De fait, les sociétés criminelles d'Amérique latine (Cartels, Maras) sont déjà implantées en Espagne, pays fragilisé par la crise et dans lequel une criminalité " à la mexicaine " semble émerger. En janvier 2009, par exemple, alors que Léonidas Vargas, gros " narco " colombien et ex-lieutenant de Pablo Escobar, attendait son procès dans un hôpital madrilène après avoir été capturé en 2006, un tueur a surgi dans sa chambre et l'a foudroyé de plusieurs balles, l'empêchant ainsi de s'épancher. Si de tels épisodes sont monnaie courante de Mexico à San Salvador, ils sont encore rares dans l'Union européenne. Jusqu'à quand ?


[1] Contrairement à celles qui sont génétiquement modifiées, les plantes agronomiquement améliorées sont capables de se reproduire et donc de fournir plusieurs récoltes successives. Le cannabis d'Amérique latine contient en moyenne 6% de tétrahydrocannabinol, THC. Voir " Colombie : de la marijuana plus chère que la coca ", Courrier International, 24/07/2008.
[2] Selon les experts officiels colombiens, le narcotrafic lui-même, ou les taxes perçues sur celui-ci, rapportent à la guérilla des FARC de 200 à 300 millions $ par an, avec lesquels elle entretient quelque 9 000 guérilleros. Dans la décennie 1990, ces guérilleros étaient environ 17 000 et le narcotrafic rapportait 500 millions $ par an.
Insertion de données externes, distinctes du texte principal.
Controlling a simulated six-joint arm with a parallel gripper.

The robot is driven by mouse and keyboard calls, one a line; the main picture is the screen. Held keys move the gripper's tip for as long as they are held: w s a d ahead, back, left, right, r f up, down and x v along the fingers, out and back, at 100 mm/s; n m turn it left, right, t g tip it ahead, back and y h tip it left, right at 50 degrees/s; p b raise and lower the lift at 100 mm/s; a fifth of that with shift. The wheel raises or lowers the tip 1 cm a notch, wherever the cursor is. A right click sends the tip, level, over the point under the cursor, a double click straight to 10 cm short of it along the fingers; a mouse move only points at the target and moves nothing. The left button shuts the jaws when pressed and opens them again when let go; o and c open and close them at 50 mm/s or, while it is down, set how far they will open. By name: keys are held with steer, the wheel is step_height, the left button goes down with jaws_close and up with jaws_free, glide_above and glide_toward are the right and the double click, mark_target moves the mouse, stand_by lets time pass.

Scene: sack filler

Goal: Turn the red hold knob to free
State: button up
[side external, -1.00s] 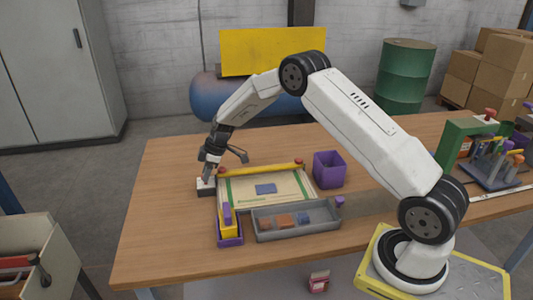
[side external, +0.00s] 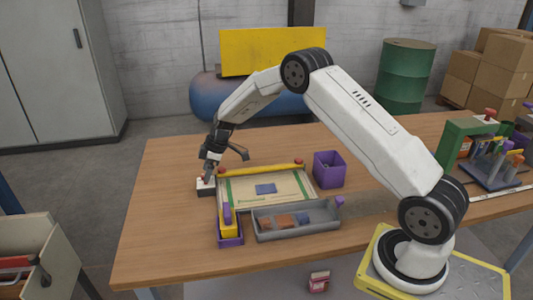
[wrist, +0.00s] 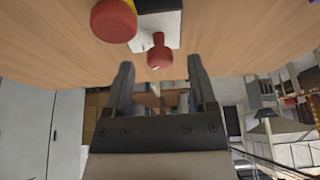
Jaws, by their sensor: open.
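The red hold knob (wrist: 160,54) stands on a small block with a white top (wrist: 160,25), in the upper middle of the wrist view. In the side view this block (side external: 203,187) sits at the left of the table, beside the tray corner. My gripper (wrist: 160,62) is open and empty, its two fingertips apart on either side of the knob in the picture, with a clear gap to each. In the side view my gripper (side external: 208,176) is just above the block and hides most of the knob. Any markings for the knob's setting are too small to read.
A yellow bar with red ends (side external: 265,168) lies along the back of the sack tray (side external: 223,192); one red end (wrist: 113,20) is close to the knob. A purple-and-yellow piece (side external: 229,225), grey bin (side external: 262,235) and purple box (side external: 329,170) stand nearby. Table left of the block is clear.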

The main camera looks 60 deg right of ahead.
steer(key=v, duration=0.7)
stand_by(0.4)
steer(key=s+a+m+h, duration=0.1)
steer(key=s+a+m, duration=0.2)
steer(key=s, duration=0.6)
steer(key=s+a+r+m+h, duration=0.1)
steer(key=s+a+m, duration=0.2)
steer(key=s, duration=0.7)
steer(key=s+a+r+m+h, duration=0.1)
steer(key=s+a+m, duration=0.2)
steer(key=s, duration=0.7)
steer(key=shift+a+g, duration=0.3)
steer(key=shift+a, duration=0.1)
[3] Selon l'ONU, l'Afghanistan a produit en 2007, sur 193 000 hectares, ± 8 200 tonnes d'opium, dont environ 60% ont été transformés sur place en héroïne. Cette chimie lourde a nécessité 13 000 tonnes de produits chimiques venus des pays voisins. La vente en gros de cette héroïne a rapporté 4 milliards $ aux narcos afghans et à leurs complices (ou commanditaires...) officiels. Voir AFP, 28/07/08 " Other states helping Afghanistan make heroin ".
[4] Voir son interview dans le Washington Times du 2/04/08 " Weak states enable drug trade ".
[5] UPI – 17/03/08 – " They're producing cocaine in Brasil now, too ".
[6] " How America lost the war on drugs ", Rolling Stone, décembre 2007.
[7] " Regards sur le monde actuel ", Gallimard, 1945.